Divorcio y vacaciones (I)

“Odio el sofá. Ahí mis papás me dijeron que se divorciaban. Nunca más me sentaré sobre ese sofá”    Niño de 9 años.

“Ese silencio tiene un sonido real, el sonido de lo que ha desaparecido” Suzanne Finnamore.

Decir adiós debería ser un rito sagrado: en las palabras que acompañan; en el tono puesto por un alma capaz de ser generosa a pesar de su dolencia; en los gestos y la mímica de un cuerpo que antaño se dejó arrullar o incendiar por otro cuerpo del cual, por un tiempo que parecía sin fin, jamás pensamos que deberíamos despedirnos.

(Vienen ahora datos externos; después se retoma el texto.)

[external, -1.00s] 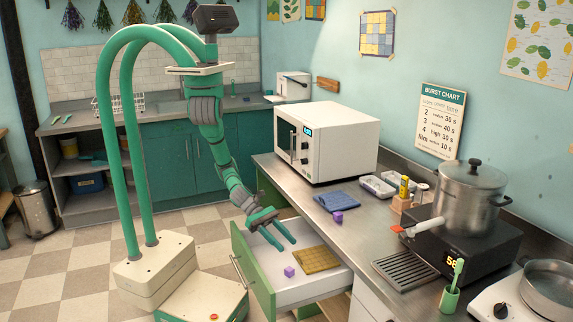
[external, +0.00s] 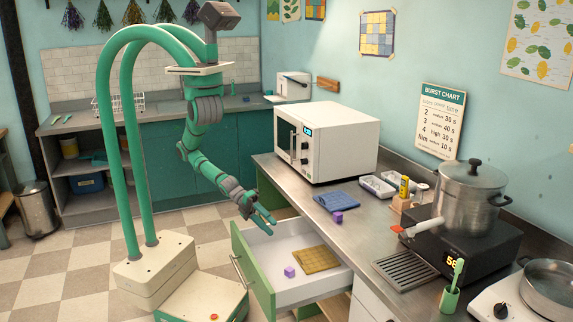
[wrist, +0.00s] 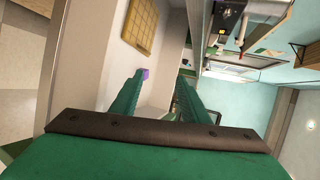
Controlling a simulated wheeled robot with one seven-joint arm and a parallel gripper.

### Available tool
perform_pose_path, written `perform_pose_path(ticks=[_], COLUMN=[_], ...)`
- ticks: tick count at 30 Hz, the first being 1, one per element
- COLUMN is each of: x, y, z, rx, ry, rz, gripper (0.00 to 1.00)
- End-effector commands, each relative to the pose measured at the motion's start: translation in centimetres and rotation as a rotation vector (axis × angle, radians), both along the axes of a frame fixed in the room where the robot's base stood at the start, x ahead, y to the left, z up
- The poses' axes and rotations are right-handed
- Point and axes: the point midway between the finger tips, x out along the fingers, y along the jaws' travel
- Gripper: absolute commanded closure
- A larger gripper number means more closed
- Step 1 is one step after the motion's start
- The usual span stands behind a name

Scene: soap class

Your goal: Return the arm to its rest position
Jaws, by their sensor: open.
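My gripper (external: 266,222) is open and empty, with green fingers, above the back left part of the open drawer (external: 308,287) in the external view. In the wrist view my gripper (wrist: 163,88) shows its two fingers spread, with nothing held between them. A small purple cube (external: 289,272) lies in the drawer, and it also shows in the wrist view (wrist: 145,73) near the left fingertip, apart from it in the external view. A yellow gridded mat (external: 316,260) lies in the drawer beside the cube. My arm is bent down from its column.
The green drawer front (external: 252,270) stands out into the floor space. The steel counter (external: 352,228) bears a microwave (external: 325,143), a blue cloth (external: 337,202), a second purple cube (external: 337,217) and a pot (external: 470,195) on a burner.

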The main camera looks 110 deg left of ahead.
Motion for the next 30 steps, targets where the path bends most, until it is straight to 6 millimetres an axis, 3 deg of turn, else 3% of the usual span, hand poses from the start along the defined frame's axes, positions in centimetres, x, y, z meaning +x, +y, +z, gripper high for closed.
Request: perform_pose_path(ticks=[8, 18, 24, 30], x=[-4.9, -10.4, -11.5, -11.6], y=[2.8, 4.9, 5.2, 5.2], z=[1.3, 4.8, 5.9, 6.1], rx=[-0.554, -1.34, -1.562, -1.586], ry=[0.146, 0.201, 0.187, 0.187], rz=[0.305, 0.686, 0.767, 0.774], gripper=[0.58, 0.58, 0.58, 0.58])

La forma en que llevamos un adiós habla de nosotros; cuenta quiénes somos y relata, también, esa historia de una familia que, en plena separación, necesitarán comenzar a integrar nuestros hijos y seres queridos. En el magma de cualquier proceso, el cuidado que no se detiene. El amor tampoco.

Muchos especialistas recomiendan, cuando es posible, materializar separaciones y divorcios en período de vacaciones, de años escolares ya terminados, e inclusive, en algunas familias donde el único hijo, o el menor se acercan a su graduación de la secundaria, la sugerencia es hacerlo después. Puede sonar contradictorio, la versión más cruel de un aguafiestas, pero conforme pasan los años reconozco sentido en estas recomendaciones pues se trata de dar tiempo de asimilar y comenzar a adaptarse –con toda la demanda de energía emocional que ello implica- a un cambio mayor para nuestros hijos, cualquiera sea su edad.

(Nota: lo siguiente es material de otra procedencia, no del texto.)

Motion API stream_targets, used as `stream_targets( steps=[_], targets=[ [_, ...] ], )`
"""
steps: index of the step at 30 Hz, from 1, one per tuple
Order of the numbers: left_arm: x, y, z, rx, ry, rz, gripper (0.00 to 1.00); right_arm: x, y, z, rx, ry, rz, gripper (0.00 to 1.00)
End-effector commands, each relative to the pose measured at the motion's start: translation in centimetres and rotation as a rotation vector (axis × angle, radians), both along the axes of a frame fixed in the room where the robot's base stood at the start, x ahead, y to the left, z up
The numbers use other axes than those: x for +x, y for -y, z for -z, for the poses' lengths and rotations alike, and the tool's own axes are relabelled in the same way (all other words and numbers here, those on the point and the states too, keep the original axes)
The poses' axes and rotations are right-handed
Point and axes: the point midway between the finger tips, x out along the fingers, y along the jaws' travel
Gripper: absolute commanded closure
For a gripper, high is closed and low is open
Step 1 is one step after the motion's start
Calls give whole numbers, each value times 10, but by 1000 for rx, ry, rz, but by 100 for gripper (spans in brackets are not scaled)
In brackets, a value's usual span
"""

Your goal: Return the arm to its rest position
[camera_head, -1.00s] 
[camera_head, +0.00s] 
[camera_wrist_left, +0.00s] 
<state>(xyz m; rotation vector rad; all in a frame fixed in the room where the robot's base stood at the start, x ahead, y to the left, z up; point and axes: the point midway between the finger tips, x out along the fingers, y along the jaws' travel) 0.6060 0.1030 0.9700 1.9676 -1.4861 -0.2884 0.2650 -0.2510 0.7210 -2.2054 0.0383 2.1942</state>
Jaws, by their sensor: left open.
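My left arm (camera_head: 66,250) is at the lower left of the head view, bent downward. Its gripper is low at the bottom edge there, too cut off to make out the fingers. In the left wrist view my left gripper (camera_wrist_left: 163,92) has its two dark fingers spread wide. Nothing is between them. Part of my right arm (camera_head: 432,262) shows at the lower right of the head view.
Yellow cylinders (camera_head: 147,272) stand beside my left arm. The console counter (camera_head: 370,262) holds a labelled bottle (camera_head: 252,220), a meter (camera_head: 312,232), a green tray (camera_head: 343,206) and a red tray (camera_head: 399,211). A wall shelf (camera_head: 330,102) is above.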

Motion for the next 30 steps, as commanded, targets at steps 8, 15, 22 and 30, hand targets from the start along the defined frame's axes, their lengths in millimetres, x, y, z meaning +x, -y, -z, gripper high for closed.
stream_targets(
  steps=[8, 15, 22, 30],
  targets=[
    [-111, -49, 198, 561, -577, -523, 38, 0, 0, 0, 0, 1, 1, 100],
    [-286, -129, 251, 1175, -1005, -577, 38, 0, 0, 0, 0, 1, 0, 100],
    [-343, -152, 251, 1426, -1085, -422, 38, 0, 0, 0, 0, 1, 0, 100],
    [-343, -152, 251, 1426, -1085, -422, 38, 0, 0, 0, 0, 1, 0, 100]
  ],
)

Pienso en períodos de fin de ciclo o de vacaciones, también, como un espacio para conversar, repasar historias. A veces un divorcio habrá ocurrido un año atrás, o diez, y conforme nuestros hijos crecen, también lo hacen sus preguntas, sus re-escrituras de la historia personal y familiar. En momentos de pausa, de mayor quietud (como el verano, por ejemplo) volverán sobre experiencias, explicaciones, resignificaciones de lo vivido. Y junto a ellos, nosotros.

Dejando fuera casos extremos, explicar las causas de un divorcio puede ser un buen ejercicio de elección entre versiones muy humanas, sobre personas y procesos; con  palabras que cuiden, que den aire, y tomen en cuenta edades y resiliencias de quienes las reciben.

Nunca será lo mismo decir de un ex marido o ex mujer que es un infiel a secas, que hablar de faltas mediadas, por ejemplo, por una crisis personal (o sencillamente porque a veces el amor es abrupto, irrumpe, y no queda más que postrarse). Tampoco será igual decir de una ex esposa o compañero que se volvieron agrios, fríos o descuidados (motivos que he escuchado en más de una ocasión), que reflexionar sobre personas que se diferencian al punto de la legítima pérdida de afinidades con quien era su pareja.

Es necesario recordar que cualquier cosa que digamos, no es sólo sobre un o una “ex”, sino sobre la madre o el padre de nuestros hijos. También, sobre nosotros mismos, que elegimos a esas personas alguna vez.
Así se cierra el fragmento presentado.